### Task inputs
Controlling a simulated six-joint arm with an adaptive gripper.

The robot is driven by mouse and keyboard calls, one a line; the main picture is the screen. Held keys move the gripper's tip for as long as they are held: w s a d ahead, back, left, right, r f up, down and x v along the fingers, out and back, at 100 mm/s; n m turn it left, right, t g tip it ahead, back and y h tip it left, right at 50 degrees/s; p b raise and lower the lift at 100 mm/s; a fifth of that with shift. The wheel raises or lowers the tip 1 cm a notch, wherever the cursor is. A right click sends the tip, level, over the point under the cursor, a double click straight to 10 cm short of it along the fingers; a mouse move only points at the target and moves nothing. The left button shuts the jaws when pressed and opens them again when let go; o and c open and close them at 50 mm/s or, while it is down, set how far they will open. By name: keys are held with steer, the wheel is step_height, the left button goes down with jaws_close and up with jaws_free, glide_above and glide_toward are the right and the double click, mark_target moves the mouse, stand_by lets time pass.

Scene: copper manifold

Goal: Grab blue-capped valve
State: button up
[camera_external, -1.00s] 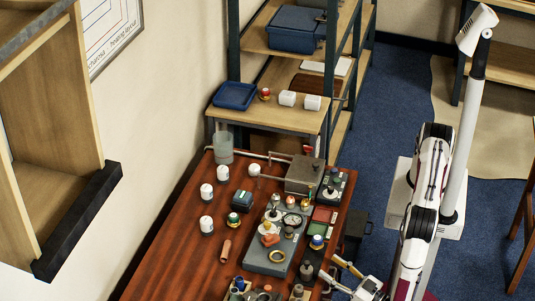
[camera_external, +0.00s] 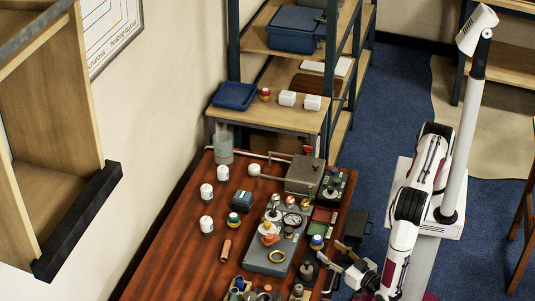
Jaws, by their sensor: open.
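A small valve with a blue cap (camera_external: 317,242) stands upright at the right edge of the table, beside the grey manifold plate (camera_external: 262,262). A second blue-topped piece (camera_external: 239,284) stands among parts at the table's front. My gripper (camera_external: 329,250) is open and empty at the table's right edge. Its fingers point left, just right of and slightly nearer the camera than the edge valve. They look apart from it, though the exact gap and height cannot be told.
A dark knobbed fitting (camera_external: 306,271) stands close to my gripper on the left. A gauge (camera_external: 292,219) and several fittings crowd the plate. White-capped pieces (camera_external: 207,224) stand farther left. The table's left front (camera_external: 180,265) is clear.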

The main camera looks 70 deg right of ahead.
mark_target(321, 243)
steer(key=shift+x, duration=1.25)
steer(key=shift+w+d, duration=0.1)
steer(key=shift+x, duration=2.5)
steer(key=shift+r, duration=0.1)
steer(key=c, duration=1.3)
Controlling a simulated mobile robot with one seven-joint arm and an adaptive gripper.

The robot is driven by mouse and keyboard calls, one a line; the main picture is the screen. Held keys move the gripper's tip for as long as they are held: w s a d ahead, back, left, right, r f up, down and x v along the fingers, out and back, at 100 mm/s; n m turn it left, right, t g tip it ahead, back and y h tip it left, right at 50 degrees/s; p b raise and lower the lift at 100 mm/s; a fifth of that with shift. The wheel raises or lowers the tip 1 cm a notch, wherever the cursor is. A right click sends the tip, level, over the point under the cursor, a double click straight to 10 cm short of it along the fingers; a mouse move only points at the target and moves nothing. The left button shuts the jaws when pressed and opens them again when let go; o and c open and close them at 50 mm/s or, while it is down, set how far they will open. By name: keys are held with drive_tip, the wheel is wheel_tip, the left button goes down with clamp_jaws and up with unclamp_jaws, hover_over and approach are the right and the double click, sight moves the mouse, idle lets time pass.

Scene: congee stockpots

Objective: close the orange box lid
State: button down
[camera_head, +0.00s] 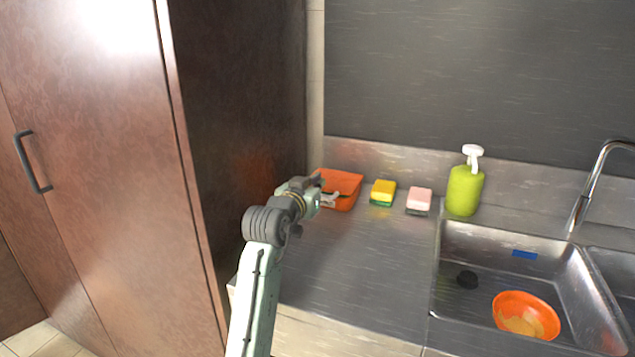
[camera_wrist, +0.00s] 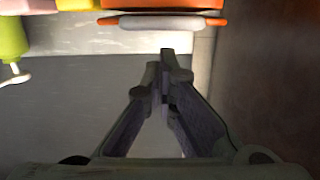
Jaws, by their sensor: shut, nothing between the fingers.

### Written instruction
Copy out all lines that carry the word "Controlling".

### Expected answer
Controlling a simulated six-joint arm with an adaptive gripper.
Controlling a simulated mobile robot with one seven-joint arm and an adaptive gripper.

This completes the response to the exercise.